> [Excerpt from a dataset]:
+---+

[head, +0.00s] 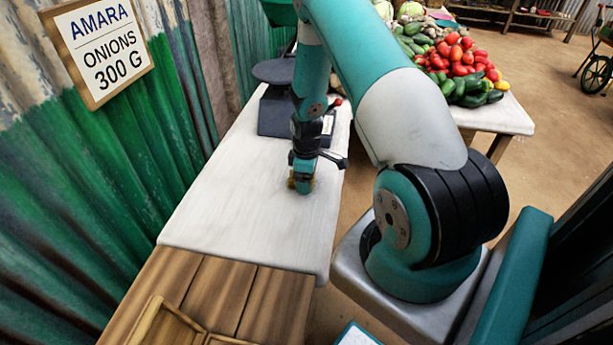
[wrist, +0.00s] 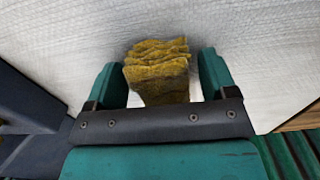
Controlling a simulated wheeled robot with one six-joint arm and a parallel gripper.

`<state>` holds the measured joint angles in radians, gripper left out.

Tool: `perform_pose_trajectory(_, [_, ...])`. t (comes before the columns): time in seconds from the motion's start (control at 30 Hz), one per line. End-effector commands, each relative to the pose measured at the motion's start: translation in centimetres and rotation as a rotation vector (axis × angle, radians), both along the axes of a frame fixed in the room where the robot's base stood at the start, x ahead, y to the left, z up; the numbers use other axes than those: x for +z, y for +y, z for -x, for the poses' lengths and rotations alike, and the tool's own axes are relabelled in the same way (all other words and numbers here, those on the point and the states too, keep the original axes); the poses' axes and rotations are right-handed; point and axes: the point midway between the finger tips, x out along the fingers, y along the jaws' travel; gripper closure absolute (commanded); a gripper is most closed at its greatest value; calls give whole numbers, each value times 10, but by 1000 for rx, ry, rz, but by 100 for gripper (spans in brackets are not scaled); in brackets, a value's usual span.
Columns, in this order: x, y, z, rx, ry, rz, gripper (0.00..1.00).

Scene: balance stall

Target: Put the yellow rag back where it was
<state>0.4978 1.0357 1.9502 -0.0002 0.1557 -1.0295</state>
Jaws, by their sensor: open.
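The yellow rag (wrist: 158,72) is a crumpled, folded bundle on the white tabletop. In the wrist view it sits between the two fingers of my gripper (wrist: 164,80), with a gap to the right finger and little or no visible gap to the left one. In the head view my gripper (head: 301,182) points down at the white table (head: 235,205), and only a bit of the rag (head: 292,183) shows beside the fingers. My gripper is open around the rag. The rag's lower part is hidden behind the gripper body.
A dark scale (head: 275,112) stands behind my gripper on the white table. A green corrugated wall (head: 150,130) runs along the left. A wooden bench with an open box (head: 160,325) is at the front. A vegetable table (head: 500,118) stands behind. The white table's front half is clear.

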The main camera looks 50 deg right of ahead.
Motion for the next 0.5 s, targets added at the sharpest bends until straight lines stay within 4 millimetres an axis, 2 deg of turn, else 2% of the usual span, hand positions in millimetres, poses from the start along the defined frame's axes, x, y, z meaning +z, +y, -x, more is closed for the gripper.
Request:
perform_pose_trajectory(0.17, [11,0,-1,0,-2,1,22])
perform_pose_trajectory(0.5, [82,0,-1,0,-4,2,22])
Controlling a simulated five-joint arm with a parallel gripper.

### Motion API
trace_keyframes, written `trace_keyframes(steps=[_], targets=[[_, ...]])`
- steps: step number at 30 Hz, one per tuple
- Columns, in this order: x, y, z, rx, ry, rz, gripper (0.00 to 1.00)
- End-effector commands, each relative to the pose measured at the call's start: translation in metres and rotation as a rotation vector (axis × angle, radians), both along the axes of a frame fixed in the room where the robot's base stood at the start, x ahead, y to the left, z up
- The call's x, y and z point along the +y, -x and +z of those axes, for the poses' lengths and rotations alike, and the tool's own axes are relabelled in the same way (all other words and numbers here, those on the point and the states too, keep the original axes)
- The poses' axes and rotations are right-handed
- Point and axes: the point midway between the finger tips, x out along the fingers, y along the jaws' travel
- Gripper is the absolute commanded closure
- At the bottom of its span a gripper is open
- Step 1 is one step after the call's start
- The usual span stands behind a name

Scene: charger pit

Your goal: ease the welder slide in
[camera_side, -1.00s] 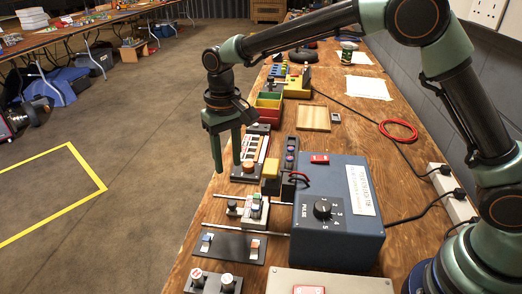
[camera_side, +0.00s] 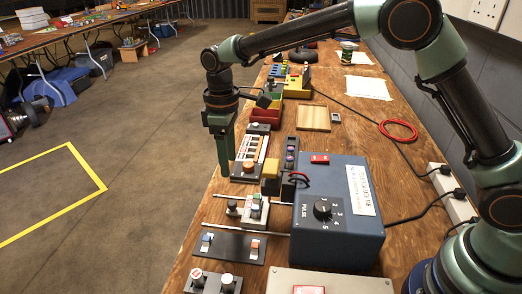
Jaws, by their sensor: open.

+---+

Pick up at the line that holds "- End-effector commands, each" and restate each line, word for word, through the last line of the entries. Include both end lines but none of the pictures.

> [RESPONSE BELOW]:
- End-effector commands, each relative to the pose measured at the call's start: translation in metres and rotation as a rotation vector (axis × angle, radians), both along the axes of a frame fixed in the room where the robot's base stood at the start, x ahead, y to the left, z up
- The call's x, y and z point along the +y, -x and +z of those axes, for the poses' lengths and rotations alike, and the tool's own axes are relabelled in the same way (all other words and numbers here, those on the point and the states too, keep the original axes)
- The poses' axes and rotations are right-handed
- Point and axes: the point midway between the finger tips, x out along the fingers, y along the jaws' travel
- Gripper is the absolute commanded closure
- At the bottom of its span a gripper is open
- Step 1 is one step after the call's start
- The usual span stands behind a name

Scene: charger pit

Your goal: ease the welder slide in
[camera_side, -1.00s] 
[camera_side, +0.00s] 
Jaws, by their sensor: open.

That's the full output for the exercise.